Opinion-Policy Nexus

Summer is usually the best of times for the party in power in Ottawa. With Parliament in recess, ministers have the stage largely to themselves, free to announce whatever they wish with as much spin – and as little explanation – as they choose.

The opposition parties are left to whine about high-handed government while they count the days until the House resumes, and they can get their teeth into ministers in question period.

This, however, has not been a usual summer. It’s been a long one – 86 days from the time MPs left town in June until they return on Sept. 17. And by most accounts it has been a miserable summer for Justin Trudeau and his sunny ways Liberals.

Unable to close a new deal on NAFTA, they were forced to watch helplessly while relations between Ottawa and the White House were driven into the Washington swamp. The president of the United States amused himself by insulting the prime minister personally, and by threatening to ruin the Canadian economy unless he got his way on whatever issue happened to be agitating him at the moment.

To add injury to insult, at home the Federal Court of Appeal finally issued its Trans Mountain decision – and left the Liberals holding a $4.5 billion pipeline to nowhere.

So, with an election just 13 months away, the star-crossed Liberals are in deep doo-doo, aren’t they? Many pundits contend they are. Opposition supporters pray they are. And some panicky Liberals are muttering about the need for a snap election before the roof falls in completely.

Everyone should take a deep breath, then check out the polls. Despite their wretched summer, the Liberals are doing okay. Better than okay. Adversity seems to become them.

Early in the summer, the Liberals were locked in a virtual tie with the Conservatives. As recently as July 24, Nanos Research had the parties in a dead heat with 36 per cent apiece. But gradually, even as their miseries mounted, the Liberals reclaimed the lead.
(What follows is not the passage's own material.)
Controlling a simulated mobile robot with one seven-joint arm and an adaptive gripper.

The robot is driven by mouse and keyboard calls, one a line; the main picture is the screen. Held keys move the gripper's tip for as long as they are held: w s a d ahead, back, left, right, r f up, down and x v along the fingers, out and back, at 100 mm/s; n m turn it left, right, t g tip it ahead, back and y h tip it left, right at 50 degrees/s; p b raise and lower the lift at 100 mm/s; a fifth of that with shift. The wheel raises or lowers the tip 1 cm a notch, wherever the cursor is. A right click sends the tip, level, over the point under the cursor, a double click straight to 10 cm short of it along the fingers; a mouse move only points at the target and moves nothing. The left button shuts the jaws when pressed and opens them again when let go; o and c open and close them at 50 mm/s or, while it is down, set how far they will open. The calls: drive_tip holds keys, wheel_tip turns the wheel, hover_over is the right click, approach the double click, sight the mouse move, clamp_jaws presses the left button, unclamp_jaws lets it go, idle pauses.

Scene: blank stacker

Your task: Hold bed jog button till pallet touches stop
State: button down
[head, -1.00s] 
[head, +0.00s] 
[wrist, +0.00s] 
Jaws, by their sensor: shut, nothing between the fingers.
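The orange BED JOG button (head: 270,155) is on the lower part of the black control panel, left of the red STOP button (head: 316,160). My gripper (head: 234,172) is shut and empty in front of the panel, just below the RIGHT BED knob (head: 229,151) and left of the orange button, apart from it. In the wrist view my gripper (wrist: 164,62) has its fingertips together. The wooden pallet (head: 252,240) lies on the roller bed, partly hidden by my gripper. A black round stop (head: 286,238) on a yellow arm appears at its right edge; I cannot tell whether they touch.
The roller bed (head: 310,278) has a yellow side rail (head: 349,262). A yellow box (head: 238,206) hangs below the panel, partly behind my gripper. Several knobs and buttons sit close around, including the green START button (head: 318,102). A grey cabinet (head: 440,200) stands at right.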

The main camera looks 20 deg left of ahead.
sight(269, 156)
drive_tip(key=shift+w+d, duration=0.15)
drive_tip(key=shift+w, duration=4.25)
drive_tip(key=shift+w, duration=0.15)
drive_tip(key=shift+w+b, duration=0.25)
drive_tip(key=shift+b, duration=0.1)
Last week’s Nanos survey put the Liberals eight points ahead of the Tories – 40-32 – with the NDP fading to 16 points (down from a high of 22 earlier).

And Trudeau topped Scheer by 42 per cent to 24 as the respondents’ preferred choice for prime minister.

The Liberals’ “recovery” – we’ll see how long it lasts once the House resumes next week – was made possible with a little help from three “friends.”  Friend number one, of course, would be Donald Trump. Standing up to an American bully is always good politics in Canada – doubly so when the bully is as ignorant and irrational as Trump is.

Trudeau has played the Trump card perfectly – standing firm and pushing back without crossing the line into personal insult and hostility.

The second friend is Maxime Bernier, whose defection from the Conservative Party did not split the official opposition, but did expose a fault line. If he goes ahead with plans to lead a new party, Bernier would steal support among right-wing Conservatives who are more attracted to his brand of libertarianism than to leader Andrew Scheer’s amorphous centrism.

The third friend is Jagmeet Singh, the underwhelming NDP leader, who has been unable to establish a sense of direction and purpose in the party in the nearly 12 months since he succeeded Thomas Mulcair. Logic would suggest that left-centre voters who went with the Trudeau Liberals in the 2015 election in anticipation of real change would, three unrewarded years later, be moving back to the NDP. But that’s not happening.

The dynamic will change when Parliament returns next Monday. NAFTA will still be an issue, Trump a menace and Trans Mountain a challenge, but the opposition parties will finally be able to operate from the same stage as the Liberals. They will do their job of holding the government accountable. If they do it well, they may make the Liberals as miserable they might have been this summer.